On our drive out here, we went through High Point, North Carolina, which is known as the furniture capitol of the world.
Sounds kind of suspect to me. Really? The whole world?
But since we're in the market for a new bedroom set, we decided to make a stop there.
We couldn't spend too long shopping, as we had a date to pick up PtB from the airport, but we thought we would check out one of the huge outlet stores and get an idea as to what kind of prices they had and if it would be worth a trip back there once we were settled.
(That was quite the run-on sentence.)
Let me set up the scene for you-- We had a couple of kids with us.
You may have heard of them.
After many days filled with hours and hours in carseats, they thought they had just entered the largest playroom known to mankind.
And what followed was several hours of :
"Come back here!"
"Don't jump on that!"
"Get your shoes off the couch!"
"Would you do that at home?"
"I'm going to send you to the zoo!"
And in between all of that, we scoured the store for bedroom furniture, kids room furniture, accent pieces, a hutch, mattresses, and everything in between.
The salesman, Mark*, had a southern twang like you read about, and started off as fairly helpful.
*name not changed, because he is not innocent
But every time we had a question about a piece of furniture, he would tell us that he'd get right back to us, and then disappear for a half an hour.
We had found a bedroom set that we liked and wanted to go ahead and buy it. But in a strange twist from the normal, where you have to peel the salesman off of your back, he was no where to be found.
We had him paged, Josh searched the offices.
Meanwhile, Thing 1 and Thing 2 were jumping up and down on my very last nerve.
We had to leave the store for both my sanity as well as to get the Bunny, so we left a message that we would call him the next day to place our order.
And then my dear husband, who does all of the calling in our relationship (because I hate calling people. And he loves me), proceeded to call him the next day.
They discussed the price and cost of shipping, and Josh told him he wanted to just confirm with me and then he'd call back to order.
And so he did.
He called later that day.
And the next.
And I think the next as well.
Meanwhile we had received our household goods and went ahead and had the movers put our old bedroom furniture into the guest bedroom, since we would have a new set soon.
Josh continued to call.
At one point, he asked if he could just talk with another salesmen, but apparerntly none of the good 'ol boys wanted to step on Mark's toes and take his sale.
Josh left messages with the receptionist, he left messages on Mark's voicemail.
He jumped in a plane and wrote a message in the sky.

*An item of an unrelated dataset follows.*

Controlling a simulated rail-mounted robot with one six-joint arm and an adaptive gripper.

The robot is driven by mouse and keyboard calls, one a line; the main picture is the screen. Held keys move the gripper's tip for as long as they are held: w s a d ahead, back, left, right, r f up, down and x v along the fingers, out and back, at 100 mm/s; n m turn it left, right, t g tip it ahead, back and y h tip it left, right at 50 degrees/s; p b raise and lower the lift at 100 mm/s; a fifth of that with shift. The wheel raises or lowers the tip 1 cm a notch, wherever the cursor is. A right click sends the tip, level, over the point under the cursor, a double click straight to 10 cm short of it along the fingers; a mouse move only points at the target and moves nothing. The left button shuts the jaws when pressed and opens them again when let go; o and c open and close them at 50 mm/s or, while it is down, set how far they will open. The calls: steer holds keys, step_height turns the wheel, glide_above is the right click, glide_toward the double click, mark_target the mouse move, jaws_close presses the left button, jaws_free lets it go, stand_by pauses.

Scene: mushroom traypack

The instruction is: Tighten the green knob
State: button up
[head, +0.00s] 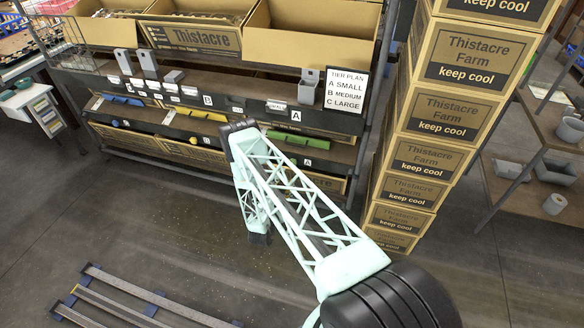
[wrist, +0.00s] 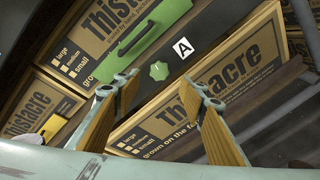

Okay, not really, but let's just say we made it exceedingly clear that we were ready to buy the bedroom set.
Days later, he finally takes our call.
Mark: "Well, hey there Jawsh." (remember: twang)
Josh: "Hi Mark. I've been trying to get ahold of you. We would like to go ahead and get that bedroom set we discussed before."
Mark: "Well, Jawsh, did you get my voicemail?"
(the only voicemail we had received was from Mark's assistant, returning one of our bazillion phone calls to Mark)
Josh: "Well, I got a message from your assistant. He said you would call us back."
Mark: "Yes, well. About that furniture. Jawsh, I sowld it."
Josh: "I'm sorry, can you repeat that? Did you just say that you sold it?"
Mark: "Yeah, I sowld it"
Josh: "Mark, I'm hanging up now."
And that, ladies and gentlemen, is how not to buy bedroom furniture.